This is about making decisions. In particular, decision-making when you’re unhappy about some circumstance or situation in your life.
Here’s what I’ve been noticing. Often we make a decision when a situation gets really bad. When the pain is great enough, we decide to leave, to quit, to stop, to give up, to go in a different direction.
We don’t usually leave a job we are passionate about. We don’t leave a marriage we love and appreciate. We usually don’t quit an endeavor we feel excited and enthusiastic about.
Now let me be clear: This is not about whether you should quit the job or leave the relationship.
I’m not advocating any particular decision. Stay or go. Quit or keep on.
What I am advocating is making any and all decisions only when you’re feeling emotions at the high end of the emotional scale. So that means emotions like passion and enthusiasm, love and appreciation, positive expectation and belief, hopefulness and contentment.
Why am I recommending you make decisions from high-end emotions?
Here’s why: When you make decisions from negative emotions, you will recreate the essence of the same situation. Every single time.
When I say negative emotion, I mean the entire range of negative emotions, from pessimism all the way down to powerlessness.
- I’m talking about the decision you make when you feel frustrated, irritated, or overwhelmed.
- Or when you make a decision from a place of disappointment, worry, discouragement, or blame.
- I’m talking about the decisions you make when you are angry or jealous.
- And decisions made from a place of fear, guilt, or insecurity.
Whatever the negative emotion, making a decision from that negative-feeling place is just not a good idea.
Do you make decisions from the high end of the emotional scale?
Because often we make big decisions from a very different feeling place. We make big decisions about quitting jobs and leaving relationships from emotions in the middle and at the low end of the emotional scale.
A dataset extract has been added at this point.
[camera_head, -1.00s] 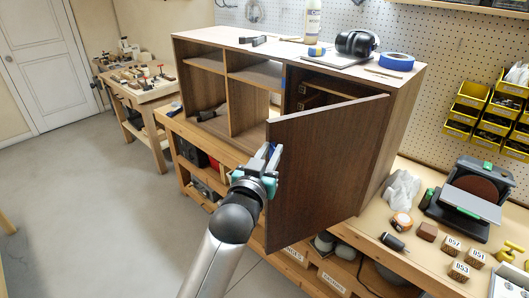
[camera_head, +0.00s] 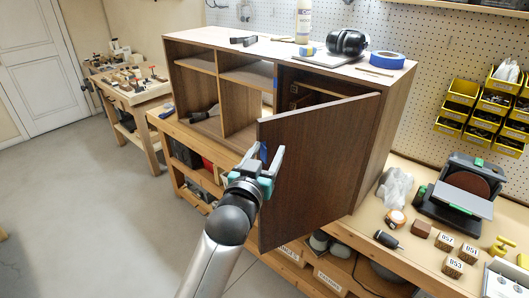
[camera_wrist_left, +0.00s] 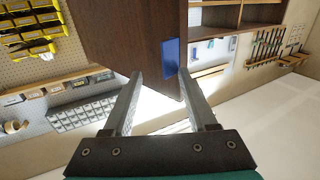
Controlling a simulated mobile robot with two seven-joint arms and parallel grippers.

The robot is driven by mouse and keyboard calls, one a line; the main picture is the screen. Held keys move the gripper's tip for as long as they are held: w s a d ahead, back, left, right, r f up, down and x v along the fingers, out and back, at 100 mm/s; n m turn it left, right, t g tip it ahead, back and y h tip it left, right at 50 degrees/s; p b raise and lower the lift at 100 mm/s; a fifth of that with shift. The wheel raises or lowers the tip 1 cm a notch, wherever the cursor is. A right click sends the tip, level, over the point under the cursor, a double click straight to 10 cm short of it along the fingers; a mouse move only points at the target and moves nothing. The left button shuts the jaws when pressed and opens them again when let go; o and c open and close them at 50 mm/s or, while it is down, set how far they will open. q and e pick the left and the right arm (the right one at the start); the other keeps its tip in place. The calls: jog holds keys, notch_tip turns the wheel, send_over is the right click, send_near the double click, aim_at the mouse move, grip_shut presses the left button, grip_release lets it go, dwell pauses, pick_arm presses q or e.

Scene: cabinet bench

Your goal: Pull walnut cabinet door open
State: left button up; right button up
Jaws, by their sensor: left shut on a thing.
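The walnut cabinet door (camera_head: 320,170) stands well open, swung out from the right part of the cabinet (camera_head: 225,47). It also shows in the left wrist view (camera_wrist_left: 130,40). A blue patch (camera_wrist_left: 170,57) lies near the door's free edge and is partly covered by a finger in the head view. My left gripper (camera_head: 263,154) is at that free edge, shut on the door, with a finger on either side of it. Its fingers (camera_wrist_left: 160,85) also show in the left wrist view. My right gripper is not in view.
Ear muffs (camera_head: 348,41), blue tape (camera_head: 387,61) and a bottle (camera_head: 304,20) stand on the cabinet top. A sander (camera_head: 463,190), several numbered blocks (camera_head: 453,266) and a dark cylinder (camera_head: 386,239) are on the bench at right. The floor (camera_head: 80,215) at left is clear.

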- We feel frustrated and angry, so we leave.
- We feel disappointed and discouraged, so we quit.
- We feel insecure and fearful, so we don’t try.
- We feel overwhelmed and worried, so we give up.
Let me give you an example of how this often plays out.
Let’s say Sara doesn’t like her job. Maybe it’s the company or her boss, maybe it’s the commute or the work itself. Whatever it is, Sara is feeling fed up. She’s says, I’m sick and tired of my job. She wants to change jobs or careers or companies.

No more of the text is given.